* **What is expected**
Please output the records below in full, exactly as given, but without the images.

***** Input material

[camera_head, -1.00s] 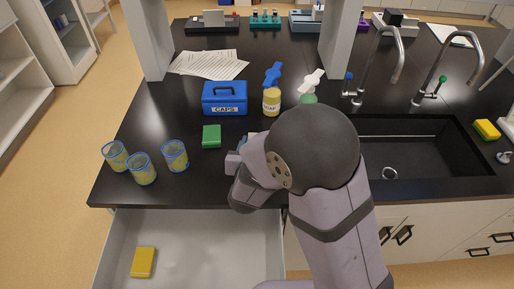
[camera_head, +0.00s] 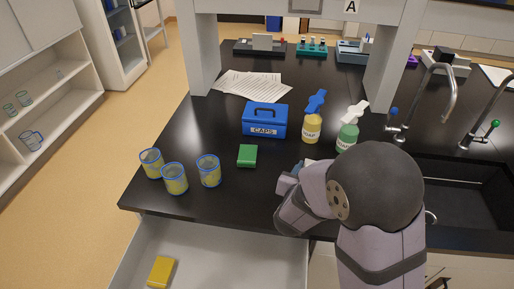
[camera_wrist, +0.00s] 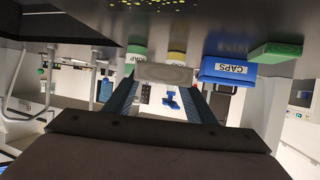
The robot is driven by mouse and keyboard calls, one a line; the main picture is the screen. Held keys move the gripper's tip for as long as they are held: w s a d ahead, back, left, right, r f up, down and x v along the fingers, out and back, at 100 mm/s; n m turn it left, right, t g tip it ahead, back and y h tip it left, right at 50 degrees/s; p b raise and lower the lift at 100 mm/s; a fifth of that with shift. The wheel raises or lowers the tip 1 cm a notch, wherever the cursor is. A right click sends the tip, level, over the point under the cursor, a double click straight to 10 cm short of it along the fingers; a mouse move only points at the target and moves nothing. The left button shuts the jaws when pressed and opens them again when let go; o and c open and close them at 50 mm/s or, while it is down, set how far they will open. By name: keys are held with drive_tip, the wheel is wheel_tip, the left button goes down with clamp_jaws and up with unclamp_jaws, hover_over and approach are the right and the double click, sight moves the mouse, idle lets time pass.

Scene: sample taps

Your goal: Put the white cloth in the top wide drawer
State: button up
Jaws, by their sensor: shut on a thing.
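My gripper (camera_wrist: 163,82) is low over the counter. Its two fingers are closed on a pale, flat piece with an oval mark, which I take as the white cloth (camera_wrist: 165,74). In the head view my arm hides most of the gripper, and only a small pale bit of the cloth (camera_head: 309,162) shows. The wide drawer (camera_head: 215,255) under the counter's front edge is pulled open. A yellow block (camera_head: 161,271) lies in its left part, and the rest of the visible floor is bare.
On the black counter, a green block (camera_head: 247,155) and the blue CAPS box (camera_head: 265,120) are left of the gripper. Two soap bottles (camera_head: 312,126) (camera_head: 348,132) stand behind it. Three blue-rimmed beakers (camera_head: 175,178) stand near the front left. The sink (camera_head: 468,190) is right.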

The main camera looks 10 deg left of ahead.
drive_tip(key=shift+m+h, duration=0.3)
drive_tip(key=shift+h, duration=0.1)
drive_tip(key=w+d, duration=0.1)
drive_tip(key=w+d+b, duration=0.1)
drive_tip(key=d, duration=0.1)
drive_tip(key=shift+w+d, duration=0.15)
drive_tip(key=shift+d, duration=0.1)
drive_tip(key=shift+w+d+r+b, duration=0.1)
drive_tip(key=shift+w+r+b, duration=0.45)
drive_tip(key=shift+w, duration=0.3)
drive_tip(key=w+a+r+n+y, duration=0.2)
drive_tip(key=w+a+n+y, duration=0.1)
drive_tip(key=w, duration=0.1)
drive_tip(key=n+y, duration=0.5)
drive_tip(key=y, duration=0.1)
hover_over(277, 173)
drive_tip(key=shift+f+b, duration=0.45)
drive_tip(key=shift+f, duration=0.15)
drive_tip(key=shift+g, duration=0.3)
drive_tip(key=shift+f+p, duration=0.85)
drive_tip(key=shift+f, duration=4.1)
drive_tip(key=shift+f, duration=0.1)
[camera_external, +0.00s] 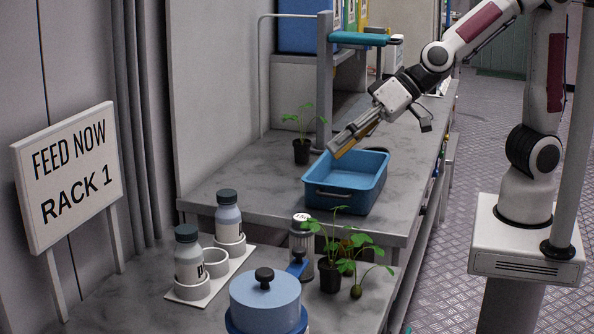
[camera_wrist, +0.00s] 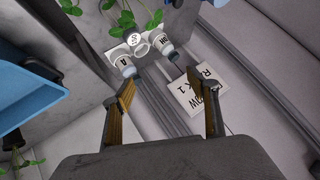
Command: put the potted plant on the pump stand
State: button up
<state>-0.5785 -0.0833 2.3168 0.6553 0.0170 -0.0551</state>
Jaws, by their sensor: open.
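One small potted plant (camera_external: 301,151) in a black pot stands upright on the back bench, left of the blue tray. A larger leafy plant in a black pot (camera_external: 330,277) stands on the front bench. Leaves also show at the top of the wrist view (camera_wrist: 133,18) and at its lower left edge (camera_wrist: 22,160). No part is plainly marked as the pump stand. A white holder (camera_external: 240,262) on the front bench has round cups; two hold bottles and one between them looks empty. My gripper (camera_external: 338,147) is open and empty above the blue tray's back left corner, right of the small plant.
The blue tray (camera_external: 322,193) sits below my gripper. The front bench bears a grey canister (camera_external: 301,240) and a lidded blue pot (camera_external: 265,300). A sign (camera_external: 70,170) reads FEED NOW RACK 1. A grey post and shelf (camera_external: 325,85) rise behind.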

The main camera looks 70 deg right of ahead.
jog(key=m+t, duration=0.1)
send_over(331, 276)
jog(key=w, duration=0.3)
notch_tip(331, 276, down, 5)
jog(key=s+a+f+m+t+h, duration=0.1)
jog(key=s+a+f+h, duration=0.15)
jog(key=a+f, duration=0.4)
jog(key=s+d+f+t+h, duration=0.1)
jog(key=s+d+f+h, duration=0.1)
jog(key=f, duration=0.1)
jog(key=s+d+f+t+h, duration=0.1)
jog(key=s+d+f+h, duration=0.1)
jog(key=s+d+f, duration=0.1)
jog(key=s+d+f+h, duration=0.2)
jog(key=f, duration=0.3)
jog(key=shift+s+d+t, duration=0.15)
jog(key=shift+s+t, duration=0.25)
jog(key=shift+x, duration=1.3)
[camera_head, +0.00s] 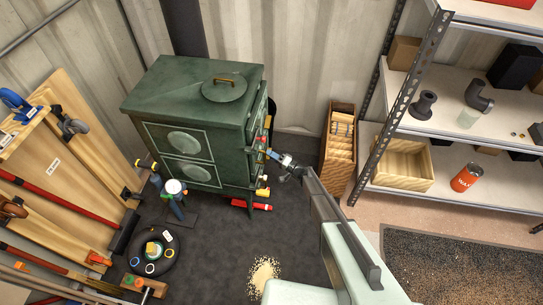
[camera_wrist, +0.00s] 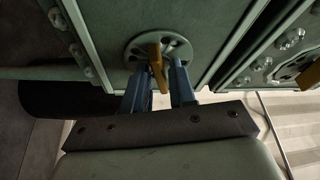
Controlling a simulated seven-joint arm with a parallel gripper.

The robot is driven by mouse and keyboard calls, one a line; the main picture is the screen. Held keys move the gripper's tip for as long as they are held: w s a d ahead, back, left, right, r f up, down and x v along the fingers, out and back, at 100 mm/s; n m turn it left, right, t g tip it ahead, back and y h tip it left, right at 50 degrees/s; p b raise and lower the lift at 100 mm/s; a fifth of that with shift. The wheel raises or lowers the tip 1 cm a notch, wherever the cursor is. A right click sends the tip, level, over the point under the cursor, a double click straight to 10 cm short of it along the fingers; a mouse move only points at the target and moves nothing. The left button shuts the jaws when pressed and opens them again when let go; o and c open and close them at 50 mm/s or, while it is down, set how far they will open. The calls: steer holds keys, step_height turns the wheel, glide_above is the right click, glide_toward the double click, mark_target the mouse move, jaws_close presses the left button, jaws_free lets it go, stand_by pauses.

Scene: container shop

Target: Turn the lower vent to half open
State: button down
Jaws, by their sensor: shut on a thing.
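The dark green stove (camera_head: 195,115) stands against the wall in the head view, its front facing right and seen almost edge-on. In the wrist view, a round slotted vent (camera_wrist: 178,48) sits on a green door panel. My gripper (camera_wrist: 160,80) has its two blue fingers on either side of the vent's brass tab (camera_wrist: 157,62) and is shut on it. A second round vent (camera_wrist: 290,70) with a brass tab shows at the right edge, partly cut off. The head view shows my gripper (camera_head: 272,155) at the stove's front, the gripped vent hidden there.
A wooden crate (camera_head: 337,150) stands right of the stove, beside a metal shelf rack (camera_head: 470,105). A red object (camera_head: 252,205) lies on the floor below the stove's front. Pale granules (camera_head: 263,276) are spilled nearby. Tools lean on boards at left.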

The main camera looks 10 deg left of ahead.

**********

* **Full response**
[camera_head, -1.00s] 
[camera_head, +0.00s] 
[camera_wrist, +0.00s] 
The robot is driven by mouse and keyboard calls, one a line; the main picture is the screen. Held keys move the gripper's tip for as long as they are held: w s a d ahead, back, left, right, r f up, down and x v along the fingers, out and back, at 100 mm/s; n m turn it left, right, t g tip it ahead, back and y h tip it left, right at 50 degrees/s; p b raise and lower the lift at 100 mm/s; a fifth of that with shift. The wheel raises or lowers the tip 1 cm a notch, wherever the cursor is. A right click sends the tip, level, over the point under the cursor, a double click straight to 10 cm short of it along the fingers; a mouse move only points at the target and moves nothing. The left button shuts the jaws when pressed and opens them again when let go; o and c open and close them at 50 mm/s or, while it is down, set how far they will open. By name: keys are held with drive_tip, the wheel is wheel_tip, the left button goes down with clamp_jaws and up with unclamp_jaws, hover_over and approach are the right and the double click, sight moves the mouse, idle lets time pass.

Scene: sample taps

Your goal: Put the white cloth in the top wide drawer
State: button up
Jaws, by their sensor: shut on a thing.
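My gripper (camera_wrist: 163,82) is low over the counter. Its two fingers are closed on a pale, flat piece with an oval mark, which I take as the white cloth (camera_wrist: 165,74). In the head view my arm hides most of the gripper, and only a small pale bit of the cloth (camera_head: 309,162) shows. The wide drawer (camera_head: 215,255) under the counter's front edge is pulled open. A yellow block (camera_head: 161,271) lies in its left part, and the rest of the visible floor is bare.
On the black counter, a green block (camera_head: 247,155) and the blue CAPS box (camera_head: 265,120) are left of the gripper. Two soap bottles (camera_head: 312,126) (camera_head: 348,132) stand behind it. Three blue-rimmed beakers (camera_head: 175,178) stand near the front left. The sink (camera_head: 468,190) is right.

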The main camera looks 10 deg left of ahead.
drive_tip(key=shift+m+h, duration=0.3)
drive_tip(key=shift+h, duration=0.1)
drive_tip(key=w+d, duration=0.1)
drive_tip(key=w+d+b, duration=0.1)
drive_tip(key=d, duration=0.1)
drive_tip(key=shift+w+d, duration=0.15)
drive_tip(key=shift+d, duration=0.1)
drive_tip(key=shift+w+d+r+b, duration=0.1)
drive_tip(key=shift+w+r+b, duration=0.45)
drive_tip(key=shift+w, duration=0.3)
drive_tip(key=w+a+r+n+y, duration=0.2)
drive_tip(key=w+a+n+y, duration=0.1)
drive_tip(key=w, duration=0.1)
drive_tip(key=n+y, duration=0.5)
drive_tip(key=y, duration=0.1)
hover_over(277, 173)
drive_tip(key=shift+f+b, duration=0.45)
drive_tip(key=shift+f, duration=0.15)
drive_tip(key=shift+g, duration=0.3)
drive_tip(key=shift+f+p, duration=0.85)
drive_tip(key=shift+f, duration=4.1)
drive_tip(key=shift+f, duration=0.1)
[camera_external, +0.00s] 
[camera_wrist, +0.00s] 
Command: put the potted plant on the pump stand
State: button up
<state>-0.5785 -0.0833 2.3168 0.6553 0.0170 -0.0551</state>
Jaws, by their sensor: open.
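One small potted plant (camera_external: 301,151) in a black pot stands upright on the back bench, left of the blue tray. A larger leafy plant in a black pot (camera_external: 330,277) stands on the front bench. Leaves also show at the top of the wrist view (camera_wrist: 133,18) and at its lower left edge (camera_wrist: 22,160). No part is plainly marked as the pump stand. A white holder (camera_external: 240,262) on the front bench has round cups; two hold bottles and one between them looks empty. My gripper (camera_external: 338,147) is open and empty above the blue tray's back left corner, right of the small plant.
The blue tray (camera_external: 322,193) sits below my gripper. The front bench bears a grey canister (camera_external: 301,240) and a lidded blue pot (camera_external: 265,300). A sign (camera_external: 70,170) reads FEED NOW RACK 1. A grey post and shelf (camera_external: 325,85) rise behind.

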The main camera looks 70 deg right of ahead.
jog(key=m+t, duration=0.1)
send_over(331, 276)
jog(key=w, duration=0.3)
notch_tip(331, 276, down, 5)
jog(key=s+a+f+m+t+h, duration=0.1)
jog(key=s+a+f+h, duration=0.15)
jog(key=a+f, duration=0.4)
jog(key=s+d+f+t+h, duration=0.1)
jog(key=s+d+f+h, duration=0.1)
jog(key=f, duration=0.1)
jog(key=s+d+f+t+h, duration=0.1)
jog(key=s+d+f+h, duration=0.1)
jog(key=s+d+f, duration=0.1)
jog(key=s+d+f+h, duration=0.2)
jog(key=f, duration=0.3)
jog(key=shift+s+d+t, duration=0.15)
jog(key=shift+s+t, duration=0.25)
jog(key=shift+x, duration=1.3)
[camera_head, +0.00s] 
[camera_wrist, +0.00s] 
Controlling a simulated seven-joint arm with a parallel gripper.

The robot is driven by mouse and keyboard calls, one a line; the main picture is the screen. Held keys move the gripper's tip for as long as they are held: w s a d ahead, back, left, right, r f up, down and x v along the fingers, out and back, at 100 mm/s; n m turn it left, right, t g tip it ahead, back and y h tip it left, right at 50 degrees/s; p b raise and lower the lift at 100 mm/s; a fifth of that with shift. The wheel raises or lowers the tip 1 cm a notch, wherever the cursor is. A right click sends the tip, level, over the point under the cursor, a double click straight to 10 cm short of it along the fingers; a mouse move only points at the target and moves nothing. The left button shuts the jaws when pressed and opens them again when let go; o and c open and close them at 50 mm/s or, while it is down, set how far they will open. The calls: steer holds keys, step_height turns the wheel, glide_above is the right click, glide_toward the double click, mark_target the mouse move, jaws_close presses the left button, jaws_free lets it go, stand_by pauses.

Scene: container shop

Target: Turn the lower vent to half open
State: button down
Jaws, by their sensor: shut on a thing.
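The dark green stove (camera_head: 195,115) stands against the wall in the head view, its front facing right and seen almost edge-on. In the wrist view, a round slotted vent (camera_wrist: 178,48) sits on a green door panel. My gripper (camera_wrist: 160,80) has its two blue fingers on either side of the vent's brass tab (camera_wrist: 157,62) and is shut on it. A second round vent (camera_wrist: 290,70) with a brass tab shows at the right edge, partly cut off. The head view shows my gripper (camera_head: 272,155) at the stove's front, the gripped vent hidden there.
A wooden crate (camera_head: 337,150) stands right of the stove, beside a metal shelf rack (camera_head: 470,105). A red object (camera_head: 252,205) lies on the floor below the stove's front. Pale granules (camera_head: 263,276) are spilled nearby. Tools lean on boards at left.

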The main camera looks 10 deg left of ahead.

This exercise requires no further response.